The Data Center Clustering Effect
Officials in San Antonio benefit from the "cluster effect" in the wake of Microsoft's high-profile project.
May 1, 2007
It's an economic development official's data center dream scenario: one major project prompts other companies to follow, opening the floodgates for an influx of investment and high-tech jobs.
Officials in San Antonio, Texas are living the dream, as Microsoft's decision to locate a $550 million data center in the Westover Hills area has been followed by announcements of data center projects by the NSA and Stream Realty. The San Antonio Economic Development Foundation said it is working with five other companies looking at San Antonio for new data center sites, including some speculative projects.
San Antonio provides an example of data center clustering, in which a regional market becomes an aggregation point for many mission-critical facilities.

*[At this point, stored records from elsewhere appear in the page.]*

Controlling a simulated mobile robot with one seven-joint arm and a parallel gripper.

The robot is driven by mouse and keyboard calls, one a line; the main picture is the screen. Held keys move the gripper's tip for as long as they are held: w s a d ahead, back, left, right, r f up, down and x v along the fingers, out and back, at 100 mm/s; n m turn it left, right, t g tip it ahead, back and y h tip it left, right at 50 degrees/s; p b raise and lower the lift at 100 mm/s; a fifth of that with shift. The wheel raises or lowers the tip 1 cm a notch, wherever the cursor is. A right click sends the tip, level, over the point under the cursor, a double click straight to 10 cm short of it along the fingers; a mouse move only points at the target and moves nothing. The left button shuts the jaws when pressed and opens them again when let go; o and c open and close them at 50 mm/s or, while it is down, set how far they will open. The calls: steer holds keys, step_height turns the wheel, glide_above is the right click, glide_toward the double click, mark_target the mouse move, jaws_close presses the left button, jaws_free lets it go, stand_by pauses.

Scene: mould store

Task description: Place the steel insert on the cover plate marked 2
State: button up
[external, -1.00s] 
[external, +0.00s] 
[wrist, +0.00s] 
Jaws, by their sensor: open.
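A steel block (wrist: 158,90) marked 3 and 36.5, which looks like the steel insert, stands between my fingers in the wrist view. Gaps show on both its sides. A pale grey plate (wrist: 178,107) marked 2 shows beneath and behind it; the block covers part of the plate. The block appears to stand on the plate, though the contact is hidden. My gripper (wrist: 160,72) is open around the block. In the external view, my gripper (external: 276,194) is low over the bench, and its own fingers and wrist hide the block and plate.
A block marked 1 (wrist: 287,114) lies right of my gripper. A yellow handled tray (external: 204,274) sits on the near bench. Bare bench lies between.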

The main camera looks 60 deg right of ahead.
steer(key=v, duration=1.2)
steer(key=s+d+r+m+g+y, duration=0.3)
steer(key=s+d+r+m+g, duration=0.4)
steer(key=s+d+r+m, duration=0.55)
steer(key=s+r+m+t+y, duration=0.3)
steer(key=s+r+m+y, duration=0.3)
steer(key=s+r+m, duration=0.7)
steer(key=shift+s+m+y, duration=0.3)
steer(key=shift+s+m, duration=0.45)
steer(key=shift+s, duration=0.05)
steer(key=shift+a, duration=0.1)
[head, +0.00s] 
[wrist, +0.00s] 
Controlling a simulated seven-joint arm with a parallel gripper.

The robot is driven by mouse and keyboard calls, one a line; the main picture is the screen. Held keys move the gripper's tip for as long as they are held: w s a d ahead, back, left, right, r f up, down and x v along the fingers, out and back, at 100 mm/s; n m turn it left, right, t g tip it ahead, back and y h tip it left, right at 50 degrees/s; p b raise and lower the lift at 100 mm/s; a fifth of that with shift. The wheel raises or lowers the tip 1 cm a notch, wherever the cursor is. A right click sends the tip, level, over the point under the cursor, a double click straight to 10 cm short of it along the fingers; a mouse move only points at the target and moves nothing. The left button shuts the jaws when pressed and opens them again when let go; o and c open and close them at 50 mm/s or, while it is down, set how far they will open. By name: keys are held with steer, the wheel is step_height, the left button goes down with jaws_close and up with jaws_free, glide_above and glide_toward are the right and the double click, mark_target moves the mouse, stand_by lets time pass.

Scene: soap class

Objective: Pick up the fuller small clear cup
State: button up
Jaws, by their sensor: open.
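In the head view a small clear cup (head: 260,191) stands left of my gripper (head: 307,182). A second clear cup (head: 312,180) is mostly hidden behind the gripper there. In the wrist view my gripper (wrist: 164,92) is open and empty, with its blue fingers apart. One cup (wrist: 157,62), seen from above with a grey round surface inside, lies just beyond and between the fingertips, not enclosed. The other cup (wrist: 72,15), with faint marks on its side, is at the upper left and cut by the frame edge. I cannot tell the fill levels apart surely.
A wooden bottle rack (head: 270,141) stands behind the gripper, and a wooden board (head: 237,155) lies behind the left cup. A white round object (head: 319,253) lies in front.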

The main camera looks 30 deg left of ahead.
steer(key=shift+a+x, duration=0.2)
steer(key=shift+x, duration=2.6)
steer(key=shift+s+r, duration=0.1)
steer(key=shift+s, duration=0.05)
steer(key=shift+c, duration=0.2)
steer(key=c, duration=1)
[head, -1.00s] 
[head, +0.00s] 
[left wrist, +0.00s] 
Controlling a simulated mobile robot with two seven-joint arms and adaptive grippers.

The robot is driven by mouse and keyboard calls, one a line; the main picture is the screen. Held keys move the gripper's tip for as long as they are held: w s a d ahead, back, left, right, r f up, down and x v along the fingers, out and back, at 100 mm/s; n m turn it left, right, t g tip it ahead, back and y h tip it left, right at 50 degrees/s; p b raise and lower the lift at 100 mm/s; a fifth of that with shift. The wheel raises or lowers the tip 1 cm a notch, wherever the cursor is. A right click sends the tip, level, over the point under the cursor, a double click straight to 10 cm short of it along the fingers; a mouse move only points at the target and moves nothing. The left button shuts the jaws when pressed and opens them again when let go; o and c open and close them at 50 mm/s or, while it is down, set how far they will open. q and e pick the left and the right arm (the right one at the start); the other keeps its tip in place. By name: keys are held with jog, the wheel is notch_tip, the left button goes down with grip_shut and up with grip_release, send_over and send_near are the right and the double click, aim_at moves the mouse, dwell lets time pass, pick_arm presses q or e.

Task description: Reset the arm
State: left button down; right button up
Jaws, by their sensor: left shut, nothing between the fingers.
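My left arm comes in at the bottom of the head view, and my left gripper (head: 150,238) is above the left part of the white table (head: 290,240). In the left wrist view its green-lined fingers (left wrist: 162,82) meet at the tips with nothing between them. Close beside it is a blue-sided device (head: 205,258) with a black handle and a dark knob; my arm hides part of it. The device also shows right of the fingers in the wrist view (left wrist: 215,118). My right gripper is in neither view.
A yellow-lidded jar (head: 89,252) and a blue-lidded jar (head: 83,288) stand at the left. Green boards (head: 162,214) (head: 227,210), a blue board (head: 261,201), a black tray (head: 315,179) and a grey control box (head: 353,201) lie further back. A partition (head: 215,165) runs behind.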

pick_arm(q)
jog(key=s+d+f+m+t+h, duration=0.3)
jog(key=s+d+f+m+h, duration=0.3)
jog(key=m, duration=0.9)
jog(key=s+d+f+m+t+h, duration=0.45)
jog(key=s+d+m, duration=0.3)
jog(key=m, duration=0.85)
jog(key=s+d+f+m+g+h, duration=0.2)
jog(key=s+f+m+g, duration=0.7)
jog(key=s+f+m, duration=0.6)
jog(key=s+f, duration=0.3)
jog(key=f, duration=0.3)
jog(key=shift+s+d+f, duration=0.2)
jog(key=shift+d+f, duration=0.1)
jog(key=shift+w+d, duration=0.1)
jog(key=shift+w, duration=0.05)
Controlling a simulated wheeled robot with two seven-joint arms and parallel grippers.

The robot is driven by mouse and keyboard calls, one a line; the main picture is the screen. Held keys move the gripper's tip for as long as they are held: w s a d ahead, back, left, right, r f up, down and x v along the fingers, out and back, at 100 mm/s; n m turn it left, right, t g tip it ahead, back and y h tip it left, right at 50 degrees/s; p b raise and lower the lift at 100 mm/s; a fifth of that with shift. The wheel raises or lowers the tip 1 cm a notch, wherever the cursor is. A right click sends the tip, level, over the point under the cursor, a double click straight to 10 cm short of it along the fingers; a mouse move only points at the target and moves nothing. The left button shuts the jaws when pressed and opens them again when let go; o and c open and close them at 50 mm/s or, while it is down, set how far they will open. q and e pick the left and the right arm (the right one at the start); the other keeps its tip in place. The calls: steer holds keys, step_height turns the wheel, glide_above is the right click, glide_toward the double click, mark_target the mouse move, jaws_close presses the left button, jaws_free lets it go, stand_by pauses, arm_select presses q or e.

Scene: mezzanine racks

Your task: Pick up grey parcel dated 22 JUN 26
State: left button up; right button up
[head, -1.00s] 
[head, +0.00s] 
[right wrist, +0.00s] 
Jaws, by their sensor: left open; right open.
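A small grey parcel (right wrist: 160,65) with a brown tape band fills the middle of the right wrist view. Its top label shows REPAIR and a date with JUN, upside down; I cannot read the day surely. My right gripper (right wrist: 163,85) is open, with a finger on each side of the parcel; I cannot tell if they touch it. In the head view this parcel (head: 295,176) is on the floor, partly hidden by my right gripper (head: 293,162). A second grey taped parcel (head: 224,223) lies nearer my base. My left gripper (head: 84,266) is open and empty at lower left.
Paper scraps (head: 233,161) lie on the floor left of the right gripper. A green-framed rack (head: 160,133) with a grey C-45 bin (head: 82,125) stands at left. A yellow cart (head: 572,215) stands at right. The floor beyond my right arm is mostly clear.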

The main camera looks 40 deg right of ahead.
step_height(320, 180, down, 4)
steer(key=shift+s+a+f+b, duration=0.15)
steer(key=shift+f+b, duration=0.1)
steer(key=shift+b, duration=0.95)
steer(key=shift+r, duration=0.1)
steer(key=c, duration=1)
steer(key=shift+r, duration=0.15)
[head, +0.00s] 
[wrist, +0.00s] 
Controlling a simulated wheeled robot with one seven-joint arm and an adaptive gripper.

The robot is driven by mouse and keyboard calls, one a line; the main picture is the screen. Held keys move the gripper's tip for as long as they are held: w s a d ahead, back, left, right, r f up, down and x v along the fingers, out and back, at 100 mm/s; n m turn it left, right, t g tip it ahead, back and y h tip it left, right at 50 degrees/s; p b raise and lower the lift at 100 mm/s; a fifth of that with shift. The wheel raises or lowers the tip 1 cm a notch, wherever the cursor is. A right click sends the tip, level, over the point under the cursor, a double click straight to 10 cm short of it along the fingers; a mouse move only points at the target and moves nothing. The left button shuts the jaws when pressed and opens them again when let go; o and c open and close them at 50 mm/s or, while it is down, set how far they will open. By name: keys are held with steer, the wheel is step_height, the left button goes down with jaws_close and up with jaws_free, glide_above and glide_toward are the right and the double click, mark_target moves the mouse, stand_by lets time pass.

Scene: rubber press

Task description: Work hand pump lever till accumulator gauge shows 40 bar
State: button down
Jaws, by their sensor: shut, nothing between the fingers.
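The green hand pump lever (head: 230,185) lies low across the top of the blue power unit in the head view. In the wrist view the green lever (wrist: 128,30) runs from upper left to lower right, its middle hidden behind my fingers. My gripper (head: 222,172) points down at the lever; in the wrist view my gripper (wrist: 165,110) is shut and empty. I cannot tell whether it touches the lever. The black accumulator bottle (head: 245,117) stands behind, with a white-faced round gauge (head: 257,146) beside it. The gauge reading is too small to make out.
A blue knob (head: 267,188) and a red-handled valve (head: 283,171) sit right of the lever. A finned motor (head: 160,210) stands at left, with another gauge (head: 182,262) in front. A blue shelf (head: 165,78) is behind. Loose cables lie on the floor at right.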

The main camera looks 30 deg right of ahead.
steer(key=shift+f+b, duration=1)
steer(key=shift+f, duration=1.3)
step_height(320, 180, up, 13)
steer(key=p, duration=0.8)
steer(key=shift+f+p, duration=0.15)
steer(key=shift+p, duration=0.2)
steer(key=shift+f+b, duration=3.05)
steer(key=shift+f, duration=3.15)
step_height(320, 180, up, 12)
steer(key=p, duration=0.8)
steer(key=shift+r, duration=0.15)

This trend has usually been focused on major Internet markets (NYC, Washington, Silicon Valley) but is now providing opportunties for smaller markets (the industry phrase used to be second-tier markets) amid shifting criteria for data center site location.
Many cities are touting their attractivness for data center development, marketing their power rates, fiber infrastrucutre and available land. The challenge for secondary markets pursuing data center business is getting the first one, which creates a comfort level for other prospects. San Antonio officials have leveraged the attention generated by Microsoft's choice.
Earlier this year, Bexar County Judge Nelson Wolff Wolff and other San Antonio officials visited with NSA officials at the agency's headquarters to pitch the data center project. "We told them we were going to get Microsoft, and that really opened up their eyes," Wolff told the San Antonio Express-News. "This has gotten a lot of people's attention around the world," added Charles Wender, Westover Hills developer.
A similar phenomenon occurred in Quincy, Washington, where Microsoft's decision to build was quickly followed by data center announcements by Yahoo, Sabey Corp., Ask.com and Intuit.
It's not yet clear whether Google's site location decisions will have the same kind of coattails, given Google's penchant for secrecy and reported focus on locking up power capacity. But officials in towns that will be future homes to Googleplex data centers - towns like Lenoir, N.C.; Goose Creek, S.C.; Pryor, Oklahoma and perhaps Council Bluffs, Iowa - are certainly hoping to see the cluster effect benefit their economies as well.